I suppose that the Riff tribe is more or less an anomaly. Think, if you can, of a clan or a tribe who are pirates, wreckers, who encourage slavery, who count the vendetta an admirable custom, who have no laws, no governors, who acknowledge as their supreme head a Sultan who has never from all ages ventured within their borders—a tribe who have, as it has been said, "no fear, no anything, save and excepting their faith in One God and Mohammed as his Prophet, their own daggers, a Martini-Henry if they can get one, and failing that, a ten-foot-long Riff gun, coral-studded, ivory-butted, brass-bound, and deadly to handle"—a people who live in a country without roads, and all within a few hours of Gibraltar: have they their parallel, except among adventurers in the Far East, and those but a few upon distant seas?
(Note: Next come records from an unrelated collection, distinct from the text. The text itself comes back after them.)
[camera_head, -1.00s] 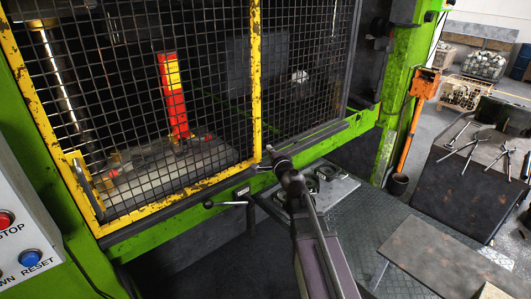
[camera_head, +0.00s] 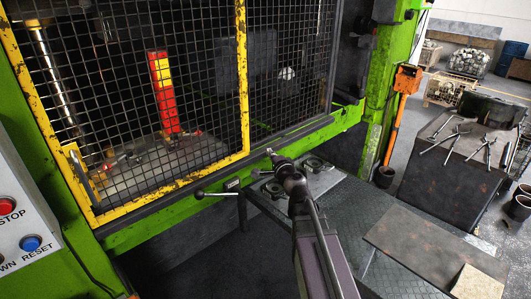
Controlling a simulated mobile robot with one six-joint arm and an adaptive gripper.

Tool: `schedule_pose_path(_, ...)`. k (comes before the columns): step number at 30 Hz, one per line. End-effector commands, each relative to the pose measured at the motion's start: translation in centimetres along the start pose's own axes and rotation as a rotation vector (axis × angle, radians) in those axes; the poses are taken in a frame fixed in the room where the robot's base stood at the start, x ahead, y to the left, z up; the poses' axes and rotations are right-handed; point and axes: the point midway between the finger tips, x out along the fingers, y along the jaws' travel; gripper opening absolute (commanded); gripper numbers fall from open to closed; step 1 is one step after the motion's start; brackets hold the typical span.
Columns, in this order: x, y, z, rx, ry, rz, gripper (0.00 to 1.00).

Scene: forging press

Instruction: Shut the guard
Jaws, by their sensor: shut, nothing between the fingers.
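The guard is a black wire mesh in a chipped yellow frame (camera_head: 243,80) on the front of the green press. It covers the left part of the press opening, with a grey bar handle (camera_head: 82,174) at its lower left. Dark-framed mesh (camera_head: 290,75) covers the opening to its right. My gripper (camera_head: 270,152) is small and dark at the end of my arm, in front of the press's lower sill. It appears just right of the yellow frame's lower right corner, shut and empty. Whether it touches anything is unclear.
A red and yellow post (camera_head: 161,90) stands behind the mesh. A ball-ended lever (camera_head: 212,193) sticks out below the sill. A metal bench (camera_head: 345,205) lies right of my arm. A control box with STOP and RESET buttons (camera_head: 30,242) is at left; tongs (camera_head: 447,137) lie on a block at right.

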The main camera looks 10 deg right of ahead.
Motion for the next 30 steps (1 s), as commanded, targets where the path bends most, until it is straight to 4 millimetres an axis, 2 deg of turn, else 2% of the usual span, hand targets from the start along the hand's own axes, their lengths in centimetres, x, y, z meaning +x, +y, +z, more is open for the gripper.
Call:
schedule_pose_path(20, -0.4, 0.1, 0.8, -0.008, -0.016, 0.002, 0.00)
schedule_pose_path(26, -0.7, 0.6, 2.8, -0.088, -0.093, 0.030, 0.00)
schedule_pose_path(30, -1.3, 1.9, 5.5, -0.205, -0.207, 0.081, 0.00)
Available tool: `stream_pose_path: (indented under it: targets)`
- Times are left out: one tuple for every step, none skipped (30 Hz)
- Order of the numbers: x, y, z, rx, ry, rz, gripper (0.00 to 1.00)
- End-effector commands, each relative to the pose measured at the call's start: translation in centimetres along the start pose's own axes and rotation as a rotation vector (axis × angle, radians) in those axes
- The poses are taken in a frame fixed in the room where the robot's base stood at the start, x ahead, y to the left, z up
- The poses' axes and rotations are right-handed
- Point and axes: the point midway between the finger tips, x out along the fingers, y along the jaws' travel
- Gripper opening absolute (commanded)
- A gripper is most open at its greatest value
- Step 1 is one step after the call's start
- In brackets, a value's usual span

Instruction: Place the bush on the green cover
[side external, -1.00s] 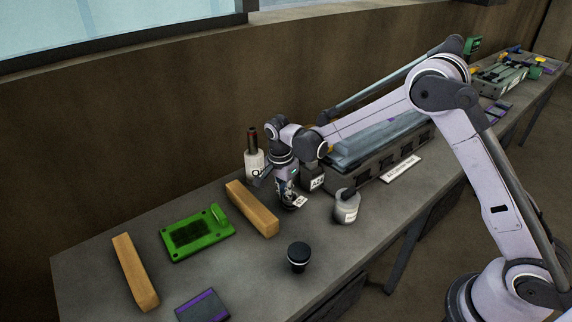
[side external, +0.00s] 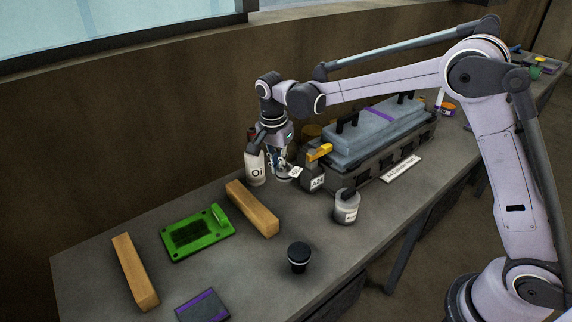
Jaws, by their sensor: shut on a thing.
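The green cover (side external: 184,246) lies flat on the bench at the left, between two wooden blocks. It has a dark recessed middle and a raised lug at its right end. My gripper (side external: 283,172) points down over the back of the bench, to the right of and behind the green cover. It is shut on a small grey round part with a white tag, which appears to be the bush (side external: 284,178). The fingers hide part of it, and the tag is too small to read. I cannot tell whether it clears the bench.
Wooden blocks (side external: 252,209) and (side external: 135,271) flank the cover. An oil bottle (side external: 255,169) stands close left of my gripper. A grey engine block (side external: 375,150) is right, with a labelled grey can (side external: 346,208) before it. A black cylinder (side external: 298,257) and purple-striped book (side external: 202,306) sit in front.

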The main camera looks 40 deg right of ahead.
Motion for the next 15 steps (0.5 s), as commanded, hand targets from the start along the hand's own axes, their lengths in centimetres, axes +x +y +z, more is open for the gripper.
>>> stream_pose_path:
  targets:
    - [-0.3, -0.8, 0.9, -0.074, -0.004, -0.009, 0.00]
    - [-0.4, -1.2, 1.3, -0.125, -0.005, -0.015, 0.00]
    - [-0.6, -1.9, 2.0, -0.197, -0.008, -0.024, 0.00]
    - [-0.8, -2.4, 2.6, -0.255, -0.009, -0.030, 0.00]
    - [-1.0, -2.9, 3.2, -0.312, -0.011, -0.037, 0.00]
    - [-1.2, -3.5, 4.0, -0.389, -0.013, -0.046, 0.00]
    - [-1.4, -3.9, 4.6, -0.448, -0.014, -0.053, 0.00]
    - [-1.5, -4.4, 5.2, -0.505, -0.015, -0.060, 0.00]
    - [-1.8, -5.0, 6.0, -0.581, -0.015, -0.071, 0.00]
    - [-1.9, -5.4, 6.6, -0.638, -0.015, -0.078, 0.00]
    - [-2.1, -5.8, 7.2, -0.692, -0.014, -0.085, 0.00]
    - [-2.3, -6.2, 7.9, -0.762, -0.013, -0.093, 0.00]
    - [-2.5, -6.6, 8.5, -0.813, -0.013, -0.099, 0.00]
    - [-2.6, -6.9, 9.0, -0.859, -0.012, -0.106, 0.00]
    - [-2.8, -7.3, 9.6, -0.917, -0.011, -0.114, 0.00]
Two Women from the Riff Country.
To explore the unknown Riff country would be interesting indeed. No book has been written upon it except from hearsay, and no European has penetrated across its length and breadth. The Riffis want no foreign interlopers among their sacred hills, and would "knife" the first who showed his face. It is but two days' journey eastwards from Tetuan, this select and exclusive country, and it extends about a hundred and fifty miles, with a population, it is reported, of one hundred and fifty thousand souls. Strange to think that no European pioneer, nor gentleman-rover, has ever exploited the Riff.
The law of the vendetta, is the law and the ten commandments of the Riffi, which, if he fail to keep, renders him in the eyes of his country-folk damned to all eternity, to be ostracised among men. A widow will teach her baby-son to shoot, and studiously prepare him for his one great duty, that as early as possible he may put a bullet into the murderer of his father. And thus the feud is nourished. Even the great-great-grandson of a man who has taken a life years upon years ago is not safe. He will probably meet with a dagger or the muzzle of a long gun one day.
But a people who inculcate such severe and cursory measures have their redeeming-points. It is a fact that cursing and swearing, so common among Moors, and polygamy and adultery, are seldom, if ever, met with in the Riff: for if one Riffi insults another, it is at the peril of his life; while the stain of immorality is wiped out at once by death.
The gun, pistol, or dagger is the Riffi's summary judge and jury. He submits to no authority. Questions on land, on inheritance, all legal questions, are settled in each village by the keeper of the mosque. He arranges marriages.
The Riffis are therefore a moral people: a man has but one wife; the women do not veil, and yet familiarity is not tolerated between the sexes; a young man will go out of his way to avoid passing close by a young woman whom he sees in the distance, lest he be suspected of behaving lightly to her.
The Riffis are an indomitable race, one which has never been conquered, magnificent raw material out of which to shape a battalion of infantry. Though acknowledged as the Kaliph of the Prophet and their religious head, the Sultan, as has been said, has never dared to put his head in this independent hornets' nest.
They are an industrious tribe, growing crops assiduously and rearing cattle: their valleys are fertile and well farmed for an uncivilized country. But these details must be taken for what they are worth. S`lam could say nothing but good of the Riff: how cheap living was, and how abundant food,—except when rain failed, and then there followed disastrous famine, and starving Riffis would come down to Tetuan, and lie in the caves outside the city, and live on roots, doing any work which offered; and some of them would die, in spite of the missionaries' kindness and unremitting efforts.